(Rows about robot tasks)
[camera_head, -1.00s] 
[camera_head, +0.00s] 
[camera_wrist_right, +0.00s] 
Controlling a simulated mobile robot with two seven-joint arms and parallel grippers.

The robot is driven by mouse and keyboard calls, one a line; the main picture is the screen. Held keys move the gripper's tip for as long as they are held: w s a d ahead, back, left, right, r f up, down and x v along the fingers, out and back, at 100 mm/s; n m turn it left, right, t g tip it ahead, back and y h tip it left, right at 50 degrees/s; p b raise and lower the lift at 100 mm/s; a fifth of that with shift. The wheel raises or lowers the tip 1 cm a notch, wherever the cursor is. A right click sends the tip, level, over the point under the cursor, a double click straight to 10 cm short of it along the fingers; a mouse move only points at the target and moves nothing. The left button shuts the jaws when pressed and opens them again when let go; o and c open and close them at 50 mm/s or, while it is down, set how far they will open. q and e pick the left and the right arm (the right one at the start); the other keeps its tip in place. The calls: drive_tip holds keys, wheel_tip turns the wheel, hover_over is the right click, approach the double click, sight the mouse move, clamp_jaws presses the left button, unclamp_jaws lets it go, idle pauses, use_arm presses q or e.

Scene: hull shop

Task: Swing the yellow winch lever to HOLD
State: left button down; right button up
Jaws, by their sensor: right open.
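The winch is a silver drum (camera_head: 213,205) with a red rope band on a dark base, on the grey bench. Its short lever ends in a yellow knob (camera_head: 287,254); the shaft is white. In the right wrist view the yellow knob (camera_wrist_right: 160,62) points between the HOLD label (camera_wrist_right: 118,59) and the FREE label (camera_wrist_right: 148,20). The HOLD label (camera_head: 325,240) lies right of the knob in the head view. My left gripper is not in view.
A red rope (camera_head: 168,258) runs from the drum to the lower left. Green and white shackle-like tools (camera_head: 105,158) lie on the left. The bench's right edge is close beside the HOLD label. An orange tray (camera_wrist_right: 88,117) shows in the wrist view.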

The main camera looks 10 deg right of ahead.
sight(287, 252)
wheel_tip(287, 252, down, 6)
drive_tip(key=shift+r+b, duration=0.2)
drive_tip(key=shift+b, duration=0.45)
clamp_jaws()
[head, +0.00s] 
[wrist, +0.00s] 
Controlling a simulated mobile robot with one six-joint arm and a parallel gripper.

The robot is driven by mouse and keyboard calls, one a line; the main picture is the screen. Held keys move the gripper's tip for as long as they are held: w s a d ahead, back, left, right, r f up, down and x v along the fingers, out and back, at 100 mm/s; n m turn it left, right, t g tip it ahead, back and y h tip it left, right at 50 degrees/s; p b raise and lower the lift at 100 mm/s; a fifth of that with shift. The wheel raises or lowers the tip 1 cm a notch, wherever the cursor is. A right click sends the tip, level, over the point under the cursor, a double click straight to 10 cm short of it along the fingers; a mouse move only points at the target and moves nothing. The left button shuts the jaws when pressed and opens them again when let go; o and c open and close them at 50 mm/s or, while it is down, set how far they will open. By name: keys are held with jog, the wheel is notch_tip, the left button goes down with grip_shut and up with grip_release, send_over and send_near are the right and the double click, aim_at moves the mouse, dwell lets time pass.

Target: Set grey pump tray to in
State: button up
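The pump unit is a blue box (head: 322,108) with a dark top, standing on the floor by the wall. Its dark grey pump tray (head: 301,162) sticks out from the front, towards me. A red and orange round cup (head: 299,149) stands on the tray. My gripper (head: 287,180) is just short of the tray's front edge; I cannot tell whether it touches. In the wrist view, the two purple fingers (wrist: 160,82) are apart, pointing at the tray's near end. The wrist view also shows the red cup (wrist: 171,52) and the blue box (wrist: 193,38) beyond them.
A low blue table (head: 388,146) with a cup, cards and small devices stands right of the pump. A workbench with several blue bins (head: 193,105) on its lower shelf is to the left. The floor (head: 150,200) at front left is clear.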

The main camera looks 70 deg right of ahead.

SET TASK: Write out all the entries exactly.

COMPLETE RESPONSE:
[camera_head, -1.00s] 
[camera_head, +0.00s] 
[camera_wrist_right, +0.00s] 
Controlling a simulated mobile robot with two seven-joint arms and parallel grippers.

The robot is driven by mouse and keyboard calls, one a line; the main picture is the screen. Held keys move the gripper's tip for as long as they are held: w s a d ahead, back, left, right, r f up, down and x v along the fingers, out and back, at 100 mm/s; n m turn it left, right, t g tip it ahead, back and y h tip it left, right at 50 degrees/s; p b raise and lower the lift at 100 mm/s; a fifth of that with shift. The wheel raises or lowers the tip 1 cm a notch, wherever the cursor is. A right click sends the tip, level, over the point under the cursor, a double click straight to 10 cm short of it along the fingers; a mouse move only points at the target and moves nothing. The left button shuts the jaws when pressed and opens them again when let go; o and c open and close them at 50 mm/s or, while it is down, set how far they will open. q and e pick the left and the right arm (the right one at the start); the other keeps its tip in place. The calls: drive_tip holds keys, wheel_tip turns the wheel, hover_over is the right click, approach the double click, sight the mouse move, clamp_jaws presses the left button, unclamp_jaws lets it go, idle pauses, use_arm presses q or e.

Scene: hull shop

Task: Swing the yellow winch lever to HOLD
State: left button down; right button up
Jaws, by their sensor: right open.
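The winch is a silver drum (camera_head: 213,205) with a red rope band on a dark base, on the grey bench. Its short lever ends in a yellow knob (camera_head: 287,254); the shaft is white. In the right wrist view the yellow knob (camera_wrist_right: 160,62) points between the HOLD label (camera_wrist_right: 118,59) and the FREE label (camera_wrist_right: 148,20). The HOLD label (camera_head: 325,240) lies right of the knob in the head view. My left gripper is not in view.
A red rope (camera_head: 168,258) runs from the drum to the lower left. Green and white shackle-like tools (camera_head: 105,158) lie on the left. The bench's right edge is close beside the HOLD label. An orange tray (camera_wrist_right: 88,117) shows in the wrist view.

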The main camera looks 10 deg right of ahead.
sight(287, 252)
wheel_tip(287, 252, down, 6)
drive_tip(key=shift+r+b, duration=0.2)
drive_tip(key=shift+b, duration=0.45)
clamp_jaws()
[head, +0.00s] 
[wrist, +0.00s] 
Controlling a simulated mobile robot with one six-joint arm and a parallel gripper.

The robot is driven by mouse and keyboard calls, one a line; the main picture is the screen. Held keys move the gripper's tip for as long as they are held: w s a d ahead, back, left, right, r f up, down and x v along the fingers, out and back, at 100 mm/s; n m turn it left, right, t g tip it ahead, back and y h tip it left, right at 50 degrees/s; p b raise and lower the lift at 100 mm/s; a fifth of that with shift. The wheel raises or lowers the tip 1 cm a notch, wherever the cursor is. A right click sends the tip, level, over the point under the cursor, a double click straight to 10 cm short of it along the fingers; a mouse move only points at the target and moves nothing. The left button shuts the jaws when pressed and opens them again when let go; o and c open and close them at 50 mm/s or, while it is down, set how far they will open. By name: keys are held with jog, the wheel is notch_tip, the left button goes down with grip_shut and up with grip_release, send_over and send_near are the right and the double click, aim_at moves the mouse, dwell lets time pass.

Target: Set grey pump tray to in
State: button up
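The pump unit is a blue box (head: 322,108) with a dark top, standing on the floor by the wall. Its dark grey pump tray (head: 301,162) sticks out from the front, towards me. A red and orange round cup (head: 299,149) stands on the tray. My gripper (head: 287,180) is just short of the tray's front edge; I cannot tell whether it touches. In the wrist view, the two purple fingers (wrist: 160,82) are apart, pointing at the tray's near end. The wrist view also shows the red cup (wrist: 171,52) and the blue box (wrist: 193,38) beyond them.
A low blue table (head: 388,146) with a cup, cards and small devices stands right of the pump. A workbench with several blue bins (head: 193,105) on its lower shelf is to the left. The floor (head: 150,200) at front left is clear.

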The main camera looks 70 deg right of ahead.

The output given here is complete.